Here, there was no telling what might happen in this moment. But this time, there was nothing. Tobias threw the truck into reverse, and then pulled it from its rut, out onto the embankment just within the concrete markers. And so we climbed back in, drove the long red road back through the villages, through the fields of saw grass so sharp it can cut one’s arm, as naked children waved to us “hello, goodbye”, and women pulled their bicycles to the side to let us by. We drove two hours back into the city of Siem Reap. And then on to the airport where we boarded our plane and flew 30 hours home, here, safe.

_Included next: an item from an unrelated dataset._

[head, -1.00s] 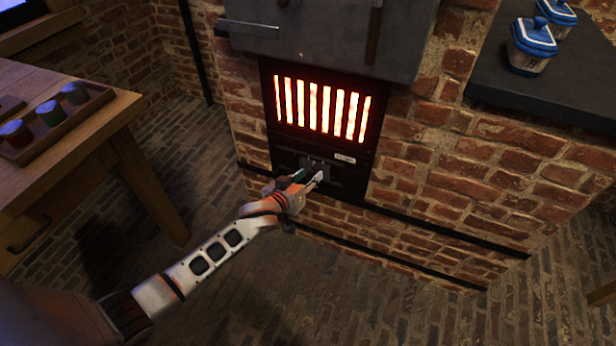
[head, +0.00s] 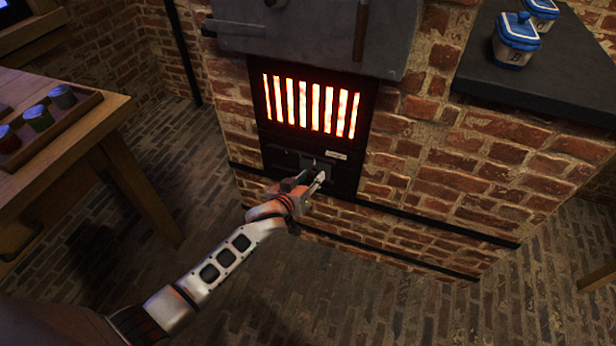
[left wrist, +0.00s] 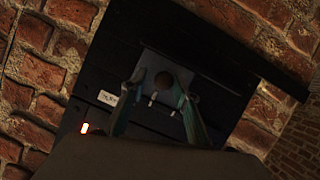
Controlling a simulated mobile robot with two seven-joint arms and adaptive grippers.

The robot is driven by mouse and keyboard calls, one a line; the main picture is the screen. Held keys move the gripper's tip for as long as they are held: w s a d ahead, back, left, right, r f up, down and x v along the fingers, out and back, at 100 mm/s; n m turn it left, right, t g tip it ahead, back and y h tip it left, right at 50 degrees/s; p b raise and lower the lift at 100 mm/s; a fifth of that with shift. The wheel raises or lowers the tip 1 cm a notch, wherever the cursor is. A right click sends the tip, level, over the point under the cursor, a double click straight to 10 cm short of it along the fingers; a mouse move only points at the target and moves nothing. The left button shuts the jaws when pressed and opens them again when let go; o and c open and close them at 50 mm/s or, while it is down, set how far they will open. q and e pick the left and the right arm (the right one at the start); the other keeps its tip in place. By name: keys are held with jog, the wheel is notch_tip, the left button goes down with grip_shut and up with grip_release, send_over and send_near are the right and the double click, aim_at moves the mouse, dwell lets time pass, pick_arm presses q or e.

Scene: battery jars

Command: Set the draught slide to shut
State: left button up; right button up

The small Khmer lion on my step now has a different place in my mind’s eye. I now guess of what it is made. I now know that the dark patina of green will never shine like gold and that the days of the Khmer kings are over. No. This lion came from Cambodia, and is made of melted brass artillery shell casings, re-forged in a small hot fire by the side of the road, poured into a hand-carved mold in the red sands along the Siem Reap, and sent to market for a tourist to buy.
My son Tobias bought it for me, and now it guards my home.